I’d eventually like to "glob" and a limited "regex" but it’s not critical atm.
(sorry for linking to my own mention. I can’t seem to find the original announcement…)
I’ve seen it but don’t consider it a solution, it exponentially increase write and list usage just to keep an index of which is the “current” version of keys.
No, KVSTORE.list({"prefix": "...."}) is a recent addition to the workers KV api. You can list a subset of your keys with one call, IOW, your “batch-retrieve-keys” feature. We’re using it in production, it works great so far.
If that’s not it, what does your “batch-retrieve-keys” feature refer to?
This feature is on our radar, though I cannot promise when it will be implemented.
“backup” can also mean a few different things in this context; one thing you can do today is “back up” a namespace into another one. We shipped a tool for this: GitHub - cloudflare/kv-worker-migrate
However, what you’re talking about is another (and I’d argue, more important) form of backing up, which is exfiltrating your data. This is a very real need, and it’s hard to build it yourself today, since we don’t support bulk reads yet.
I’ve used Heroku’s hosted postgres backups before, they’re quite useful and I imagine when we pursue this feature it will look something vaguely like it. Can’t make any guarantees for now though!
No problem Thanks for putting up with my vagueness; I don’t want anyone to get too excited and assume that something may be coming soon when it also may not be.
This is also on the roadmap too, and I imagine far before some sort of explicit backup feature. The ability to use it to build your own backup feature is one of the good use-cases for this feature, and it’s significantly simpler than a full backup solution. It also has other use-cases as well.
The trouble I see is object encoding. When you’re requesting one object, it’s easy. When you have multiple objects, say 3 JSON strings, 14 binaries (image files and such), and 10 string values, that becomes a bit non-trivial to boil down into one response…

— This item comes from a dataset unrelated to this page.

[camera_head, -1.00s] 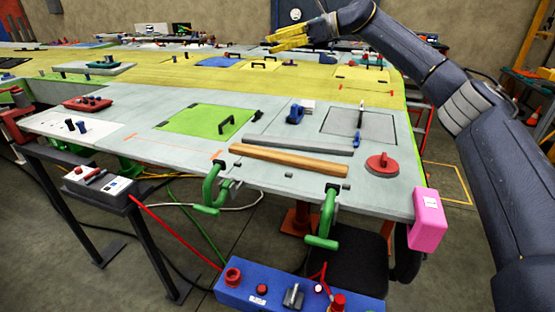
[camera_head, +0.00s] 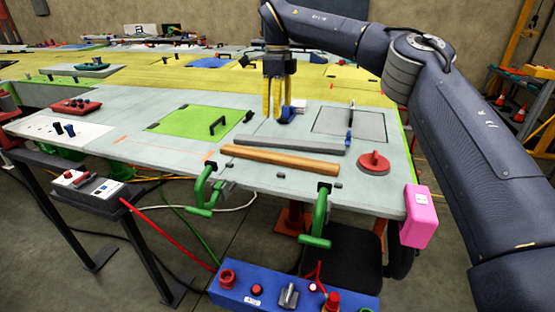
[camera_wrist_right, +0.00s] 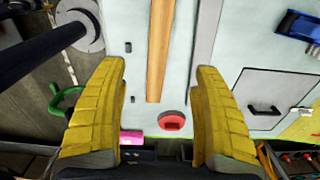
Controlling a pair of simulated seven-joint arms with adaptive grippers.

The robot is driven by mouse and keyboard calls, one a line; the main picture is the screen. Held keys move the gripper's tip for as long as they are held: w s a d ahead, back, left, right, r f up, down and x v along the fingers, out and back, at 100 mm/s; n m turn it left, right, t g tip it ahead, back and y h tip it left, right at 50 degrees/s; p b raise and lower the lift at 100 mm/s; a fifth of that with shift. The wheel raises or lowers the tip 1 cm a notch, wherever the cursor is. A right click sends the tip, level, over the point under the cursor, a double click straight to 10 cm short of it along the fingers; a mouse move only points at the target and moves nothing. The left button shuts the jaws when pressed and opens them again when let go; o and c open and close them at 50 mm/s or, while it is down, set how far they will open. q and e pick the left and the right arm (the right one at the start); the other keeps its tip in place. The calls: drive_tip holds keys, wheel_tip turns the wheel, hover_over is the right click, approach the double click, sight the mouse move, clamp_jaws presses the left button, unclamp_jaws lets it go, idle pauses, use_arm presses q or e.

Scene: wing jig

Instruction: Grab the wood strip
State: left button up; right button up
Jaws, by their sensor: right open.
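The wood strip (camera_head: 280,162) is a long, light brown bar lying flat on the grey table top (camera_head: 150,150) near its front edge. My right gripper (camera_head: 276,116) points down above the table, behind the strip and a grey bar, and is apart from the strip. In the right wrist view, the gripper (camera_wrist_right: 158,72) is open and empty. There the strip (camera_wrist_right: 160,45) shows beyond the fingertips, between the two yellow fingers in the picture. My left gripper is not in view.
A grey bar (camera_head: 290,143) lies just behind the strip. A red round knob (camera_head: 373,161) stands to its right. Green clamps (camera_head: 200,190) (camera_head: 320,215) hold the front edge. A pink block (camera_head: 417,216) hangs at the right corner.

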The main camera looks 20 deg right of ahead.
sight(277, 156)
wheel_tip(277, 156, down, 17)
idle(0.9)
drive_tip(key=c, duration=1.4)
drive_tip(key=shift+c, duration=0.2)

The simplest answer maybe to base64 encode each object regardless of original type, and stuff each into a single JSON response.
Would someone mind clarifying for me the difference between the two meanings of “backup” described here:
This feature is on our radar, though I cannot promise when it will be implemented.
“backup” can also mean a few different things in this context; one thing you can do today is “back up” a namespace into another one. We shipped a tool for this: https://github.com/cloudflare/kv-worker-migrate/
However, what you’re talking about is another (and I’d argue, more important) form of backing up, which is exfiltrating your data.
It seems like backing up into another KV namespace is some kind of “full backup” specifically into another KV store. Does “exfiltrating your data” refer to a different type of backup in terms of what/how/when things are backed up, or is it about putting data into another type of store (e.g. postgres)? Or something else?
The difference lies in the actual data redundancy. The first, when you copy to another namespace, makes you redundant to accidental changes/deletions. The second makes you redundant on losses from the Cloudflare infrastructure, if their server were to fail, you’d have a copy of the data somewhere else. This second one can also make you redundant to accidental issues as the first kind. I argue as well that this second one is the more important.
It looks like there’s enough API now for you to pull KV backups. https://github.com/xtuc/kv-backup shows how to achieve this and it seems easy to port to other languages beyond Python.
An interesting way to do this would be to set up a cron trigger https://developers.cloudflare.com/workers/platform/triggers/cron-triggers/ and a worker that’s pulling KV data and writing it somewhere. In this process, it might be smart to md5 the snapshot so you can tell if you’ve captured it already in case you want to save separate revisions and save a bit of space.